Music of the 1950s had three phases: the end of the big-band era through the early '50s, the rock 'n' roll era of the mid-'50s and a revival of pop standards in the late '50s. The rock 'n' roll era paralleled the rise of R&B music, as both genres were fueled by independent record labels.
Four-track recordings began to appear with Les Paul and Mary Ford's "How High the Moon" in 1951. The record hit number one on the Billboard chart for 9 weeks and is a NARAS Hall of Fame selection.
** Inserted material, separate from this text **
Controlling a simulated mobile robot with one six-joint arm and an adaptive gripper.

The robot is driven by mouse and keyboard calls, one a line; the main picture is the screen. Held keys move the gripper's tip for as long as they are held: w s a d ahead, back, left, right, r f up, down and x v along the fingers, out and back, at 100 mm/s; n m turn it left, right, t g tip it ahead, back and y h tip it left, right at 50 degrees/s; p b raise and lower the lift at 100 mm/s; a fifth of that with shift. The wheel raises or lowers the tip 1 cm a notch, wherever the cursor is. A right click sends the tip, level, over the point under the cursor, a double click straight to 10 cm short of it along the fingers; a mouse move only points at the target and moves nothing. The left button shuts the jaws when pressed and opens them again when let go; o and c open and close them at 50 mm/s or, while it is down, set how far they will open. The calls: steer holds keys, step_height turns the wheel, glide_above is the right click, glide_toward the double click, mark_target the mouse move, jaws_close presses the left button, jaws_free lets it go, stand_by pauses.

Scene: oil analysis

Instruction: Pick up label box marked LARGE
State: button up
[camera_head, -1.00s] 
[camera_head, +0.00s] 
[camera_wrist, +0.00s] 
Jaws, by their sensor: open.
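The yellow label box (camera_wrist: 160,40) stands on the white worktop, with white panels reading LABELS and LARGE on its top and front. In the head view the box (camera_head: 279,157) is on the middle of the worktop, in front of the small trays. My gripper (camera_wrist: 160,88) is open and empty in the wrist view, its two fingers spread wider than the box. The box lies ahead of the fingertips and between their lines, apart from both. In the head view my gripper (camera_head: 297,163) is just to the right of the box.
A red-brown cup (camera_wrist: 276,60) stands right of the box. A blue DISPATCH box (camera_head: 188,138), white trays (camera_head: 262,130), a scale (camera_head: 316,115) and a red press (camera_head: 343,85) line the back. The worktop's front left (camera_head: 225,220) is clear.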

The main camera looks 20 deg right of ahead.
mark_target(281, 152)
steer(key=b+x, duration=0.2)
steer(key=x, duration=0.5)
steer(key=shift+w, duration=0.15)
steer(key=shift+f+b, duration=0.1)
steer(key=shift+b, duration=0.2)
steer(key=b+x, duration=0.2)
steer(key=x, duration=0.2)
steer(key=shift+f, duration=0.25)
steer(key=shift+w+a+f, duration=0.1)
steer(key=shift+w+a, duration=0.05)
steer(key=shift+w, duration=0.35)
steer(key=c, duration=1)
Perry Como was a leading lounge act of the early 1950s along with Dean Martin, Nat King Cole and Frank Sinatra. Patti Page and Jo Stafford were leading female artists. Hank Williams had built up a string of Top 10 country hits at the time of his death in 1953 at the age of 39.
Rock 'n' roll was a term used in R&B songs as far back as the 1930s, but was first used to describe a musical genre by Cleveland radio disc jockey Alan Freed in the early 1950s. Early rock 'n' roll songs include "Rocket 88" by Ike Turner and "Shake, Rattle & Roll" by Big Joe Turner.
Elvis, Top Artists
In 1955 "Rock Around the Clock" by Bill Haley & His Comets became the first rock 'n' roll record to top the Billboard singles chart. Elvis Presley began having national hits in 1956 starting with "Heartbreak Hotel." Other artists that popularized the new music were Chuck Berry, Little Richard, Jerry Lee Lewis and Carl Perkins.
Buddy Holly & The Crickets had popular hit singles including "That'll Be the Day" before a fatal plane crash on Feb. 3, 1959 killed Holly, The Big Bopper and Richie Valens, whose biggest hit was a rendition of "La Bamba."
Several pop standards of the 1930s and 1940s were hits again in the late 1950s, such as Bobby Darin's "Mack the Knife" and The Platters' "Smoke Gets In Your Eyes." Doo-wop became an established sound while R&B was popularized by Ray Charles.